Deeper into the Forest

Some writers do their best to avoid all feedback from readers. I get it; they want to write without letting the opinions and perspectives of others affect the trajectory of their work. Personally, though, I find reader feedback heartening. Whether it’s positive, negative, or some original blend, feedback from readers signals that the story in question made some sort of impact—left a mark, if you will.

The new Tim Green novel—number three, not that anyone’s counting, says the writer whose hard drive folder for this project has been labeled “3” since the day I created it—traces its origins to two distinctly different sources of inspiration. The first was, indeed, reader feedback.

When Never Break the Chain, the sequel to Believe in Me, came out in 2017, my friend and fellow novelist Richard Fulco commented that the one thing he wished that story had more of was Tim Green’s music-writer father, Bernie, who had a significant supporting role in the first book. That comment stayed with me for a long time, tickling my imagination—What would a Bernie story look and feel like? What aspects of his life would be interesting to dig into and explore?—until eventually I started to scratch. (Thanks, Richie.)

As I considered these questions further, my imagination led me down a logic trail that wound deeper and deeper into the forest:

So… why did Bernie become a music writer?
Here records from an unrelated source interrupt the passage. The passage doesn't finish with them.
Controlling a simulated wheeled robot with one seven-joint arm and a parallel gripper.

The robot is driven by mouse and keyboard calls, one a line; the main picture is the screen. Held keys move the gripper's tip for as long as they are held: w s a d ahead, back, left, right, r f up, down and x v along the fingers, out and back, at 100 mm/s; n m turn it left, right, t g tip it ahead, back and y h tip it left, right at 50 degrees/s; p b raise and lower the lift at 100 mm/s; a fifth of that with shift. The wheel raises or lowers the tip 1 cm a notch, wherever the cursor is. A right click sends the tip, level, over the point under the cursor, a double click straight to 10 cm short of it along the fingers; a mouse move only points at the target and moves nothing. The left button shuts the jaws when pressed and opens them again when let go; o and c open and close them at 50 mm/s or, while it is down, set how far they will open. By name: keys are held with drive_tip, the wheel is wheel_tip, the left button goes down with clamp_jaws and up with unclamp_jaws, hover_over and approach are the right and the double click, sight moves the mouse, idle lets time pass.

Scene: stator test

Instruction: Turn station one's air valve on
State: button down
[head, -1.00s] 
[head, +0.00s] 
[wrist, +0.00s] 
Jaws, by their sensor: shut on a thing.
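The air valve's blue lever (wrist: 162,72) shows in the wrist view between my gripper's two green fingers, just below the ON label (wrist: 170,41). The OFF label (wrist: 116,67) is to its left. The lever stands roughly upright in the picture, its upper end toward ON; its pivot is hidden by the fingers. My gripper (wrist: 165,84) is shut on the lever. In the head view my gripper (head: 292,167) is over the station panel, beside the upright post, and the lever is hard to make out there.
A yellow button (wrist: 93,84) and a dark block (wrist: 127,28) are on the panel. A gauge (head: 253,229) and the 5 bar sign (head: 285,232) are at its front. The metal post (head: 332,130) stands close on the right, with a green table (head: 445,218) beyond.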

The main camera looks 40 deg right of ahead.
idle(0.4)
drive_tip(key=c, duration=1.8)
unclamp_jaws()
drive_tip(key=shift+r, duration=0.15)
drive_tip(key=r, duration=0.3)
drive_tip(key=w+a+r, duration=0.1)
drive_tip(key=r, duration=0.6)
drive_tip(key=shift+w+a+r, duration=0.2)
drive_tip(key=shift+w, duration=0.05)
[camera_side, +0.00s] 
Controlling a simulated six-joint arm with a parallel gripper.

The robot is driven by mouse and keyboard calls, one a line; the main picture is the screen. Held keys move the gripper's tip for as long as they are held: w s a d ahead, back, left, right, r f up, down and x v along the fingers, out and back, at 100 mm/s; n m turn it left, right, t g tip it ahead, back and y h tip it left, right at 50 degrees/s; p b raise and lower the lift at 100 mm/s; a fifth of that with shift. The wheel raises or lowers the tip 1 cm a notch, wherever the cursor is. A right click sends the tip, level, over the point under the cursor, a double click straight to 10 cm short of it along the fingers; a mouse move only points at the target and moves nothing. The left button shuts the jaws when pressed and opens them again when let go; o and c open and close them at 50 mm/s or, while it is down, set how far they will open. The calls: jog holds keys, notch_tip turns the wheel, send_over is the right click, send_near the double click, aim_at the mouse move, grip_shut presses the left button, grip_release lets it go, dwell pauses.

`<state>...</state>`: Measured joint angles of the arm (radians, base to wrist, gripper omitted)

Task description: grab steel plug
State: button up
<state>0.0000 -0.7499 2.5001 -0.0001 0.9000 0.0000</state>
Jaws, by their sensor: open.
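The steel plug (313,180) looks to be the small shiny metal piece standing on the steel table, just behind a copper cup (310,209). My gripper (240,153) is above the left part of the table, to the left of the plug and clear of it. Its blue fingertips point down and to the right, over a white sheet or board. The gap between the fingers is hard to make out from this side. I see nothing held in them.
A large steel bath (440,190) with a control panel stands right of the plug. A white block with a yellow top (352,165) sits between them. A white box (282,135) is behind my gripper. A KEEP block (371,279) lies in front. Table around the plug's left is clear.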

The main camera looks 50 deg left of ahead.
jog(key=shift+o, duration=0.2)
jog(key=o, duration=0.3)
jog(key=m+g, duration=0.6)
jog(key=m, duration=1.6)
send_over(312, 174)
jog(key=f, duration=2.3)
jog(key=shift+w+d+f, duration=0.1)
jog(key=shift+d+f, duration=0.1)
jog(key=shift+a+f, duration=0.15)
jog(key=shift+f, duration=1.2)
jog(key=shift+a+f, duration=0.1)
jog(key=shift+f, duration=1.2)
Because he loves rock and roll.

And why did Bernie fall in love with rock and roll?

The same reason most of his boomer generation did—as a way of rebelling.

What was he rebelling against?

A lot of things… but mainly, his father was a hard case.
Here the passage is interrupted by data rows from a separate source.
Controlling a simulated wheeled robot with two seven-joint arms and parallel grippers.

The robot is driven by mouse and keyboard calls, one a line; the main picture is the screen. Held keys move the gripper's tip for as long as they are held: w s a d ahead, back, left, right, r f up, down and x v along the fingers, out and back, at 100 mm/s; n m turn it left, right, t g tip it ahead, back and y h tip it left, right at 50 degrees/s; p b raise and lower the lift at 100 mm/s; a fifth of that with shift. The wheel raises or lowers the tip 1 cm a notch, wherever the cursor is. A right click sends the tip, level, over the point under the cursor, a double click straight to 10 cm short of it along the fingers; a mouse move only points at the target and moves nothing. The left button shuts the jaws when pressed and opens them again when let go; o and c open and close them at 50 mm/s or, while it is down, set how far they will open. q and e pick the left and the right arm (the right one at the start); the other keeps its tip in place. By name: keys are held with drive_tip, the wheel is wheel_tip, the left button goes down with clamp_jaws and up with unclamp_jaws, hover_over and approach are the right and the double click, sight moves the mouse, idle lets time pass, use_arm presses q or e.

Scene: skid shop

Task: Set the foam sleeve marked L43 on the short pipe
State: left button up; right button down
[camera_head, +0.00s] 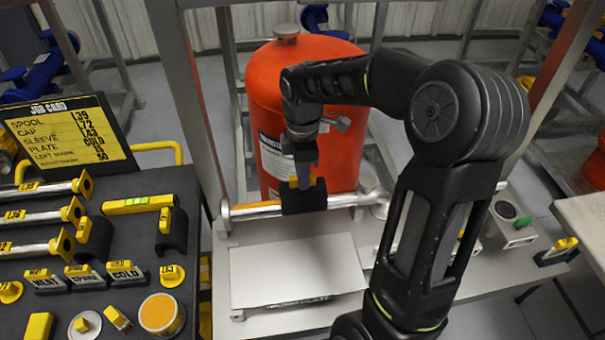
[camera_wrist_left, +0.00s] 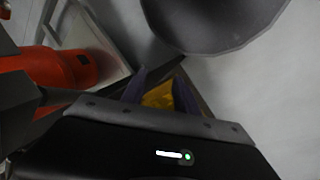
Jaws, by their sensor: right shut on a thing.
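My right gripper (camera_head: 303,176) is above the short pipe (camera_head: 258,209), pointing down in front of the red tank. It is shut on the yellow tab of a black foam sleeve (camera_head: 304,199). The sleeve is at the middle of the pipe and covers that stretch; bare pipe shows on both sides. I cannot tell if it is fully seated, and its marking is not readable. My left gripper is not in the head view. In the left wrist view its fingers (camera_wrist_left: 155,90) are apart, with something yellow (camera_wrist_left: 158,96) seen between them, apparently beyond.
The job card (camera_head: 65,133) lists the sleeve as L43. The dark bench (camera_head: 60,300) at left holds spools, two other black sleeves (camera_head: 173,236), plates and caps. The red tank (camera_head: 290,110) stands close behind the pipe. A pale flat panel (camera_head: 295,270) lies in front.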

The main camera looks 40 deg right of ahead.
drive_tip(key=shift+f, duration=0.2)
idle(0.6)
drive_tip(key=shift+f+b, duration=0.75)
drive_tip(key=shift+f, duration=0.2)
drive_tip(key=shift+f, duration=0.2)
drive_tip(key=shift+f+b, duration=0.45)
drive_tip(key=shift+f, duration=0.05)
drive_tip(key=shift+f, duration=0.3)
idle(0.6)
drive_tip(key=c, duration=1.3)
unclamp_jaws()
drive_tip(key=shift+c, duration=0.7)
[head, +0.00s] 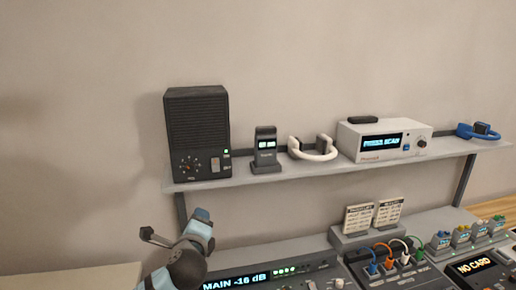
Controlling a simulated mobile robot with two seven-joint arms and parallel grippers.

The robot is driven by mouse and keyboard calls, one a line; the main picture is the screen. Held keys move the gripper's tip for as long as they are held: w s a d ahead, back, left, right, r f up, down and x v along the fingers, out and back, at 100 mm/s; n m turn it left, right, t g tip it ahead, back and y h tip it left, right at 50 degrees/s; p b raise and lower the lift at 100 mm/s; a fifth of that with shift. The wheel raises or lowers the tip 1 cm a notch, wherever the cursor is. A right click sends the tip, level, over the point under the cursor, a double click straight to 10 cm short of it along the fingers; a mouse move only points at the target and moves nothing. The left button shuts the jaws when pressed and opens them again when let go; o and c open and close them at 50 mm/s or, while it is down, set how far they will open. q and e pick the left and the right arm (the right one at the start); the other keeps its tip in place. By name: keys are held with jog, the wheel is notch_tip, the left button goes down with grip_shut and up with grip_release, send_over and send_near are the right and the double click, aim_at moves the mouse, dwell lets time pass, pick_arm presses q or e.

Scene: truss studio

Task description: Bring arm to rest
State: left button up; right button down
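Part of one of my arms (188,262), dark with pale blue sections, rises from the bottom edge left of the middle, so I take it to be my left arm. A small dark bar sticks out from it to the left. It stands in front of the wall and left of the console with the "MAIN -16 dB" display (235,283). I cannot make out two fingertips on it, nor anything held. My right arm and right gripper are not in view.
A grey shelf (215,182) on the wall holds a black speaker (197,135), a small dark device (265,150), white headphones (313,149), a white display unit (384,142) and a blue item (479,131). Below, consoles with coloured cables fill the right. The wall at left is bare.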

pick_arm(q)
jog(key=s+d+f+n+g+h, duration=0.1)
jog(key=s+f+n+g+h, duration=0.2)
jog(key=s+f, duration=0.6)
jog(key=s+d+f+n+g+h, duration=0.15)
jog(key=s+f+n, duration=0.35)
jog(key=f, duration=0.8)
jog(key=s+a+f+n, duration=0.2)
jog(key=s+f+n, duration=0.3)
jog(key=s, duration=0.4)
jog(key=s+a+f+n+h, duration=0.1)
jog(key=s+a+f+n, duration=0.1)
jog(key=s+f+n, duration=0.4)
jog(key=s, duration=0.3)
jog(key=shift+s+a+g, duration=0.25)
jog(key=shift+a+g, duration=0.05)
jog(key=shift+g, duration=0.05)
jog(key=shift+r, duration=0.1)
(Fathers and sons again—yup. Okay, that’s a decent start, but let’s keep going…)

And why was Bernie’s father a hard case?

Hmm… Bernie was born in 1953, so his father probably would have grown up during World War II. Sure, that tracks: Bernie’s father was a hard case because of what he went through during World War II.

What did Bernie’s father go through during World War II?

Right. Hmm. No, wait…

What did Bernie’s father—who was Jewish, the whole family was Jewish, with Bernie the rebellious and least observant one—go through during World War II?

Wait. Jewish during World War II? Are you…?

WHOA. Yeah.

That’s how a story that began as a way to explore Bernie’s life before Tim entered it morphed into a century-spanning tale of a family whose experience of a historic trauma continues to reverberate down the generations.

That’s how I came to realize that Bernie’s father was a Holocaust survivor.

At which point I gave serious consideration to dropping the entire concept. Who was I—a child of the 1960s, born of a Jewish father and Christian mother who divorced before I turned three, after which I was raised by my mother with only a vague sense of my own Jewish identity—who was I to try to tell a story like that?